◆ Robot episode data
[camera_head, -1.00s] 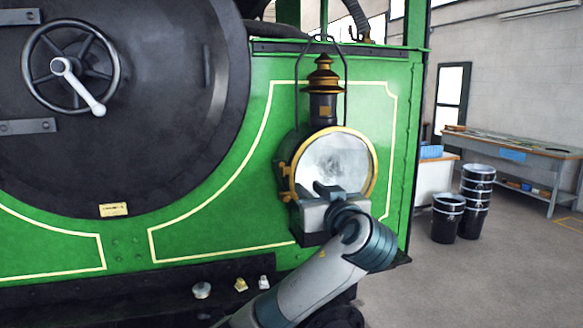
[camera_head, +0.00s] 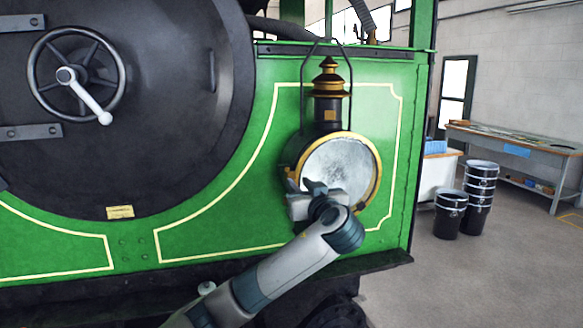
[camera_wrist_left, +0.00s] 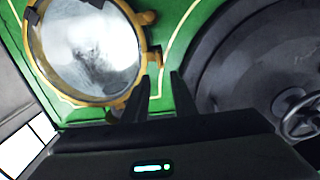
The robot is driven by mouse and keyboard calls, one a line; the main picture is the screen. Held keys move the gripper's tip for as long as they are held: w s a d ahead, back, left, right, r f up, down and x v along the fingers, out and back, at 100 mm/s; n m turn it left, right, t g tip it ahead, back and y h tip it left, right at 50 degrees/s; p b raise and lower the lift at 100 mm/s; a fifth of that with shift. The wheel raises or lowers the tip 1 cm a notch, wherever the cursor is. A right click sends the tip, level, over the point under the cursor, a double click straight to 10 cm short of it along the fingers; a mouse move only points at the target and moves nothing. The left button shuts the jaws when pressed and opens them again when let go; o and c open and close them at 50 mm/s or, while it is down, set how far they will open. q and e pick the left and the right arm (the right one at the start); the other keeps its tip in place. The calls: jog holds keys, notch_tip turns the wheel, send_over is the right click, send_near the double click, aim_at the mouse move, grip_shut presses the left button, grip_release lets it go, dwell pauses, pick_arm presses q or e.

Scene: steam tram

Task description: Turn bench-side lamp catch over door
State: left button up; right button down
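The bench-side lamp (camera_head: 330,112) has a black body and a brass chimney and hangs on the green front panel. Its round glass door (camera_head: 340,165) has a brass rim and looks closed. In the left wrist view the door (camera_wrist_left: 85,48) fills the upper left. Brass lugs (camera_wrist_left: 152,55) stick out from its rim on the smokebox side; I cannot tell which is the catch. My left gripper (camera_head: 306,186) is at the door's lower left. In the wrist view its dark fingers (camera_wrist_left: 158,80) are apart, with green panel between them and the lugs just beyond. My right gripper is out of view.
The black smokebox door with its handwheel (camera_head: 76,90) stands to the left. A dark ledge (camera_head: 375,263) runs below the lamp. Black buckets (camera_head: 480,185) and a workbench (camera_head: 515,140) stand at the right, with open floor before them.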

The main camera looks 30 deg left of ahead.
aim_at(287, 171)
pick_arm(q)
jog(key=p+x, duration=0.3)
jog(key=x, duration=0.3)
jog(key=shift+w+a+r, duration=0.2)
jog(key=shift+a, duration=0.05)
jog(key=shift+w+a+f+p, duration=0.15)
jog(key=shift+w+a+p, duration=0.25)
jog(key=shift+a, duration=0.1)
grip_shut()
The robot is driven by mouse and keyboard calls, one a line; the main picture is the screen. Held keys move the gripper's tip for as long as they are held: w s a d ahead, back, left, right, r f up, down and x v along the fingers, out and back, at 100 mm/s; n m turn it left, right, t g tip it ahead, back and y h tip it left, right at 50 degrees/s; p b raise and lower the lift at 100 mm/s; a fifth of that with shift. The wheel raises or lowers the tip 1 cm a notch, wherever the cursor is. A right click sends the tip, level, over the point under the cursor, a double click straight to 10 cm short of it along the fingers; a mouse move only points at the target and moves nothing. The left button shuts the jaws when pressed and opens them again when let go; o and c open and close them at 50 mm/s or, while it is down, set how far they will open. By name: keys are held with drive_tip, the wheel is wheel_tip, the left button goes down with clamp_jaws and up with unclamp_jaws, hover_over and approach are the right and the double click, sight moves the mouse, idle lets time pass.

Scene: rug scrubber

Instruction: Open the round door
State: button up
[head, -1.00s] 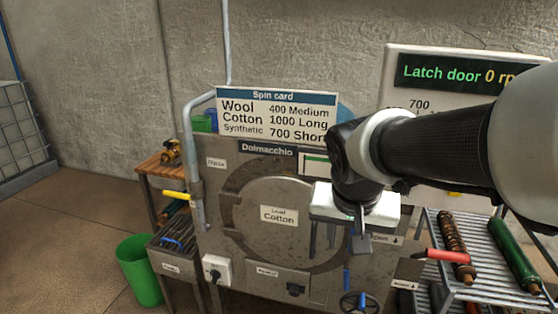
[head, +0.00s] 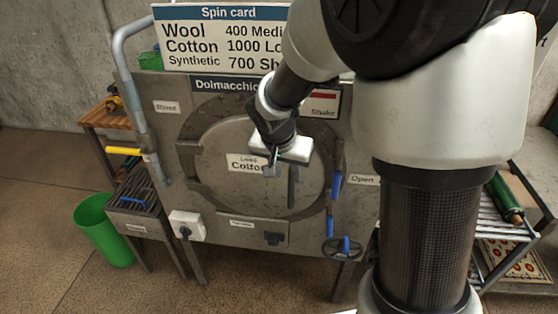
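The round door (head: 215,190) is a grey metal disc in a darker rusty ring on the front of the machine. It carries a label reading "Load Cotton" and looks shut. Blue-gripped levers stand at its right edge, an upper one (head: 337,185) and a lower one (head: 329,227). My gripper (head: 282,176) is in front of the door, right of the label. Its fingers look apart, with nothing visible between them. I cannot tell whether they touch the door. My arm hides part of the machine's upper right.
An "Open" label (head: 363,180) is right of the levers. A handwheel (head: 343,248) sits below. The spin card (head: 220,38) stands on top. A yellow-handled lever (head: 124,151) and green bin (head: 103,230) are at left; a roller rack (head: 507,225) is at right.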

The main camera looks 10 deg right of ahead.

◆ PROBLEM TO SOLVE
Only the lines from the one containing "Scene: rug scrubber" through the last line of the records above should be repeated, exactly and without pictures.

◆ SOLUTION TO THE EXERCISE
Scene: rug scrubber

Instruction: Open the round door
State: button up
[head, -1.00s] 
[head, +0.00s] 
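The round door (head: 215,190) is a grey metal disc in a darker rusty ring on the front of the machine. It carries a label reading "Load Cotton" and looks shut. Blue-gripped levers stand at its right edge, an upper one (head: 337,185) and a lower one (head: 329,227). My gripper (head: 282,176) is in front of the door, right of the label. Its fingers look apart, with nothing visible between them. I cannot tell whether they touch the door. My arm hides part of the machine's upper right.
An "Open" label (head: 363,180) is right of the levers. A handwheel (head: 343,248) sits below. The spin card (head: 220,38) stands on top. A yellow-handled lever (head: 124,151) and green bin (head: 103,230) are at left; a roller rack (head: 507,225) is at right.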

The main camera looks 10 deg right of ahead.

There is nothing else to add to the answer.